Wednesday, February 11, 2009

Who is going to get the benefit if the homebuyer tax credit passes?

Who is REALLY going to benefit if the proposed new tax credit for homebuyers goes through?

Will it be the buyers of new homes? Or the sellers of such homes?

Economist use the term "tax incidence analysis" to describe such questions.

It's important to distinguish between the STATUTORY incidence of a tax credit (who actually receives the check from the government, the buyer in this case) from the TRUE ECONOMIC incidence of the tax credit.

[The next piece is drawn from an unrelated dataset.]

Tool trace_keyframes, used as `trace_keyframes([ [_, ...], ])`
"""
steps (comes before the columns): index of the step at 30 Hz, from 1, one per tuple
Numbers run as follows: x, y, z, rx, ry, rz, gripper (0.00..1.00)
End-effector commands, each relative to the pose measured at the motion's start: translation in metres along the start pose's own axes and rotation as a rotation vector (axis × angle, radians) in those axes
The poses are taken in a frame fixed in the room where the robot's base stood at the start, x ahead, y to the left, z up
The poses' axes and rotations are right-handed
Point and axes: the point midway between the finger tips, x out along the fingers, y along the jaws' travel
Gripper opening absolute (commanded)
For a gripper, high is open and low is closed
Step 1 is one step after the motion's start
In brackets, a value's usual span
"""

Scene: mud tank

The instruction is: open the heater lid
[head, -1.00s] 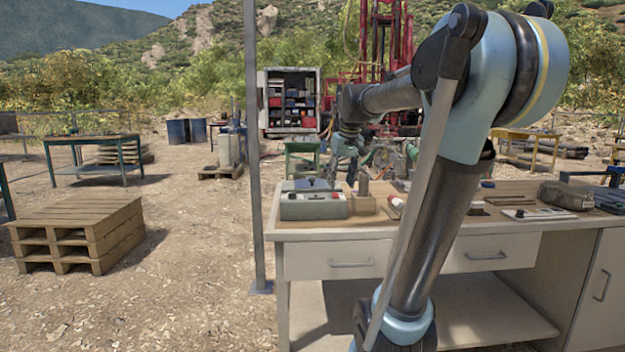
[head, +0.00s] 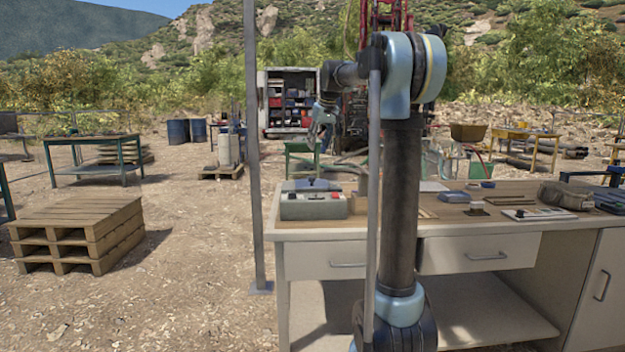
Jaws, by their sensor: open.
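The heater (head: 313,207) is a grey box with red and dark controls on its front. It stands on the left end of the workbench. Its dark lid (head: 311,186) lies on top with a small knob and looks closed. My gripper (head: 320,140) is open and small in the view. It appears above the heater, slightly right of the lid's middle, and clear of it. I see nothing in it. How far back it is from the lid I cannot tell.
The workbench (head: 450,230) has drawers below. My arm's upright link hides part of its top. A wooden block (head: 358,205) stands right of the heater. A grey pole (head: 254,150) rises at the bench's left end.

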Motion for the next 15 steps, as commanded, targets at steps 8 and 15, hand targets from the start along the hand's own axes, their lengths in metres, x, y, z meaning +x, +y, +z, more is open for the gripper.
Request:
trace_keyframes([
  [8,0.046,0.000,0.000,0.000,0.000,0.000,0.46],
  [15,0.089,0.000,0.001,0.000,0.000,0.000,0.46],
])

Consider an easy case: Mr. B has signed a contract agreeing to buy a home from Mr. S for $150,000. At the time they signed the contract, let's say that nobody had any idea that Congress would enact this tax credit. However, as is usual, there's often an extended time between the date the contract agreeing to purchase is signed and the date that the house actually changes hands (at an event called the "closing," where lots of papers get signed by the buyer, the seller, and the mortgage bank's representative and the seller actually hands over the keys). That's because it takes time for the buyer to apply and be approved for a mortgage, for a title search to be done to make sure that the seller actually has clear title to sell the property, etc. This can easily take a couple of months, and sometimes more if there are complications. Suppose that Congress enacts a special $15,000 tax credit for homebuyers during the period between the signing of the contract and the actual closing. Suppose further that the tax credit goes into effect before the closing takes place.

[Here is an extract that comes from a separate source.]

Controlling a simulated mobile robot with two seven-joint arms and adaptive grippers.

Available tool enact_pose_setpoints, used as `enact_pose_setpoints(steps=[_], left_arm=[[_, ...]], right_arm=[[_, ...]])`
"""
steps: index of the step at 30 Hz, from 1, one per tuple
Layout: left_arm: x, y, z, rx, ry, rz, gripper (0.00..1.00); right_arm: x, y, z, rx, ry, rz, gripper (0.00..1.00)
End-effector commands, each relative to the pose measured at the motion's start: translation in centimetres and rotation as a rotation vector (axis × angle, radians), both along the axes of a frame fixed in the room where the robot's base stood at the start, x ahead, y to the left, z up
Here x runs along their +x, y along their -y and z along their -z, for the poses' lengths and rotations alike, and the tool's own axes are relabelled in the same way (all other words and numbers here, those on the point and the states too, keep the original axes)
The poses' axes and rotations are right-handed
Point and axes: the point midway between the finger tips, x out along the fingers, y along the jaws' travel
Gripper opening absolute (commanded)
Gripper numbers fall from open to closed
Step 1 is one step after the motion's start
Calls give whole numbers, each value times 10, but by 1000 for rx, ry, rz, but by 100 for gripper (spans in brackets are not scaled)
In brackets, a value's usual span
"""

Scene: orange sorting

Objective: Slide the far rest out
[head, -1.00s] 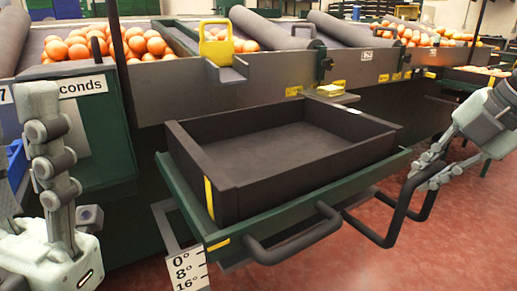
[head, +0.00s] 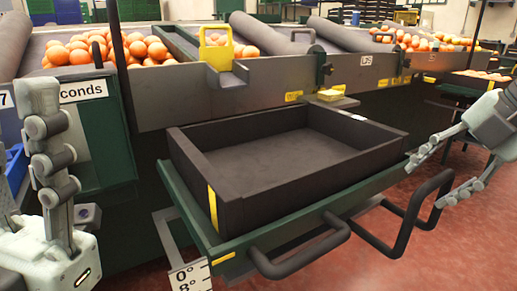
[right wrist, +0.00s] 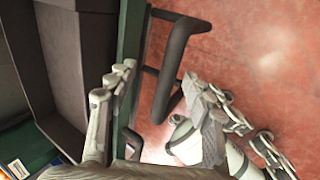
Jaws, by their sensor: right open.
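Two black bent-tube loops jut from the green tilting frame (head: 172,190) under the dark crate (head: 225,212). The near loop (head: 300,262) is at the front; the far loop, the far rest (head: 402,240), is farther right and stands out over the floor. It also shows in the right wrist view (right wrist: 172,75). My right gripper (head: 426,180) is open around the far loop's outer part, one finger on each side. In the right wrist view its fingers are well apart; contact is unclear. My left gripper (head: 28,150) points up at the left edge, apart from the frame, open and empty.
The crate looks empty. Behind it runs a grey sorting line with oranges (head: 70,52) and a yellow scoop-like piece (head: 216,50). An angle scale (head: 190,280) hangs at the frame's near corner. Red floor (head: 370,270) is clear in front and right.

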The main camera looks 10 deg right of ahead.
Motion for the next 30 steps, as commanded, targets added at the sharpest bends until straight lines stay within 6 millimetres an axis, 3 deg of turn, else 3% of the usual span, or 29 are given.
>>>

In that easy case, the effective economic incidence of the tax credit would be exactly the same as the statutory incidence. Mr. B would pay $150,000 to Mr. A and would get a check from the government for $15,000 included in his refund, effectively reducing his net price for the house to $135,000. (We'll leave aside issues of refundability.) Because the contract price was set before anyone knew the tax credit would go into effect, the tax credit is "pure gravy" for the buyer.

The harder case: Once everyone on both sides of the market knows about the credit, that is going to influence changes in behavior that will affect housing prices for purchase contracts signed after everyone knows about the credit. Presumably the new tax credit will bring some new buyers into the market who would not otherwise have been houseshopping. Similarly, some new sellers may be induced to put their homes on the market. A house that might have sold for $150,000 before anyone knew a credit went into effect might rise in price to $155,000, which means that the effective tax credit incidence would go 1/3 to the home seller and 2/3 to the home buyer. The seller will receive $5,000 more than he would have before, and the buyer will pay (net of the credit) $10,000 less than he woud have before the credit was enacted.

What determines how much home prices will rise?

Elasticity of supply and demand! If one side of the market is very elastic and the other side is very inelastic, the inelastic side will get the lion's share of the value of the tax credit.

If buyers flood into the market and sellers don't respond by increasing the supply of homes on the market, one would expect that houses would get bid up by close to the full $15,000. (Or possibly even more than $15,000 is some sort of bubble mania/expectations takes hold.)

On the other hand, if sellers decide to flood a bunch of homes onto the market because of the tax credit hoopla, but most buyers remain on the sidelines, then it's possible that contract home prices might stay put at $150,000 and the full value of the credit might continue to accrue to the buyers. (It's even possible to tell a story in which buyers start to freak out when they notice that even the tax credit isn't stimulating the market and contract prices could fall below $150,000.)

It's easy to draw supply and demand curves to illustrate all the different possible scenarios.

What's NOT easy is to come up with reliable estimates of elasticity of supply and demand in a case like this one.

Furthermore, there are many other parties that could potentially get part of the value of the tax credit, when you consider all the ancillary markets involved. The tax credit will affect the market for the services of real estate agents, mortgage bankers, real estate attorneys, builders, construction workers, etc.

On top of all of this, it's clear that markets are not clearing right now, so the use of conventional supply/demand equilibrium models are problematic. There's a lot of excess supply of homes, a lot of idle labor and a lot of idle capital.

It all adds up to a lot of uncertainty. We don't really know who will ultimately get the benefits of the tax credit.